▶ _GIVEN PROBLEM_:
Count every line of the listing where the string "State" occurs, and reply with the count alone.

──────── DATA FOR THE TASK

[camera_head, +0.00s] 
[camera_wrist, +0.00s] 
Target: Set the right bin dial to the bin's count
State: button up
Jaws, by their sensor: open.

────────────────
──────── DATA FOR THE TASK

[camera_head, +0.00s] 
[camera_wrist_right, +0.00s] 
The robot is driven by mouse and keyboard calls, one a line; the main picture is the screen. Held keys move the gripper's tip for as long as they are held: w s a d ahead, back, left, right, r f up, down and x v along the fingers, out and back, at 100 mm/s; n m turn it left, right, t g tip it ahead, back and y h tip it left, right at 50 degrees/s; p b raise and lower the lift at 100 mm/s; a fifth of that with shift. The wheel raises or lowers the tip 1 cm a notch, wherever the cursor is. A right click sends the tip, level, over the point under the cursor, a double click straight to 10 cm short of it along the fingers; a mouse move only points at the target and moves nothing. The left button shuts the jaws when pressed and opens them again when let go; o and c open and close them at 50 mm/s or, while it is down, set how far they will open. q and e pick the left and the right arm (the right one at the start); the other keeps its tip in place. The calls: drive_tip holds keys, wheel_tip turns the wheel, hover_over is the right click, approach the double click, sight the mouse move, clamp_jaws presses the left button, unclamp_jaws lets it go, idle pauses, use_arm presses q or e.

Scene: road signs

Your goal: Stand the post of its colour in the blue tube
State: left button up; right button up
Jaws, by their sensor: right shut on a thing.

────────────────
──────── DATA FOR THE TASK

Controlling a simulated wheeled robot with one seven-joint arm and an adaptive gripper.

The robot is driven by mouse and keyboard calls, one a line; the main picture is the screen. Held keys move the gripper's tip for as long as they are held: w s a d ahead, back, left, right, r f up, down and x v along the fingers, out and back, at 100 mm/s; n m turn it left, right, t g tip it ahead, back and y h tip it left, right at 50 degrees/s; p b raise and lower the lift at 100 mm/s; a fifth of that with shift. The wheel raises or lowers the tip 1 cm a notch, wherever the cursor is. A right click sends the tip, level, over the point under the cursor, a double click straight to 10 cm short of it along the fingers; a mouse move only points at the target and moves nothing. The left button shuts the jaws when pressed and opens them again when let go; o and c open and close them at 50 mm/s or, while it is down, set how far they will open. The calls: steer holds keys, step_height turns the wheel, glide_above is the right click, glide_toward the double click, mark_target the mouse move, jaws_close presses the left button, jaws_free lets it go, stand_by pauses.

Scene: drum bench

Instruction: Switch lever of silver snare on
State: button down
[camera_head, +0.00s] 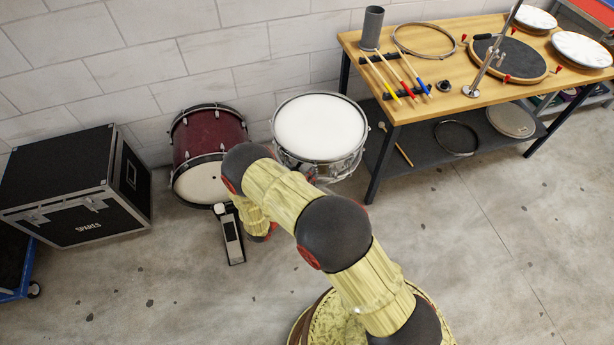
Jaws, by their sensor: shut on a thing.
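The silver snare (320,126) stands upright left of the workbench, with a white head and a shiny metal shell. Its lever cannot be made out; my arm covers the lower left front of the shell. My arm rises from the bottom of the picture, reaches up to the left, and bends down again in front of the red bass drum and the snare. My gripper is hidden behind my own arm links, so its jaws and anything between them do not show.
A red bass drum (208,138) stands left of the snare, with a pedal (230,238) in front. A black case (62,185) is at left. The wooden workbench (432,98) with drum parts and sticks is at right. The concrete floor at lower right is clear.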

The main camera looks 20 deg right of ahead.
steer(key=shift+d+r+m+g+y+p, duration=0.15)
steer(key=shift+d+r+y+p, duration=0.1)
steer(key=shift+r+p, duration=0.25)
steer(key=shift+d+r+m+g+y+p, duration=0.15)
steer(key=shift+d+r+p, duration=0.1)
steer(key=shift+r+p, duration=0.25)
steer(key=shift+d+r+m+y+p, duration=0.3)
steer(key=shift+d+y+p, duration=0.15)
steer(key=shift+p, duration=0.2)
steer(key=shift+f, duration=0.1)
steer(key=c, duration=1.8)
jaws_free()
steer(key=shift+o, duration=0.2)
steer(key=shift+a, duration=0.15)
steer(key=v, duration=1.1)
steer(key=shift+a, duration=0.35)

────────────────

▶ _RESPONSE TO THIS TASK_:
3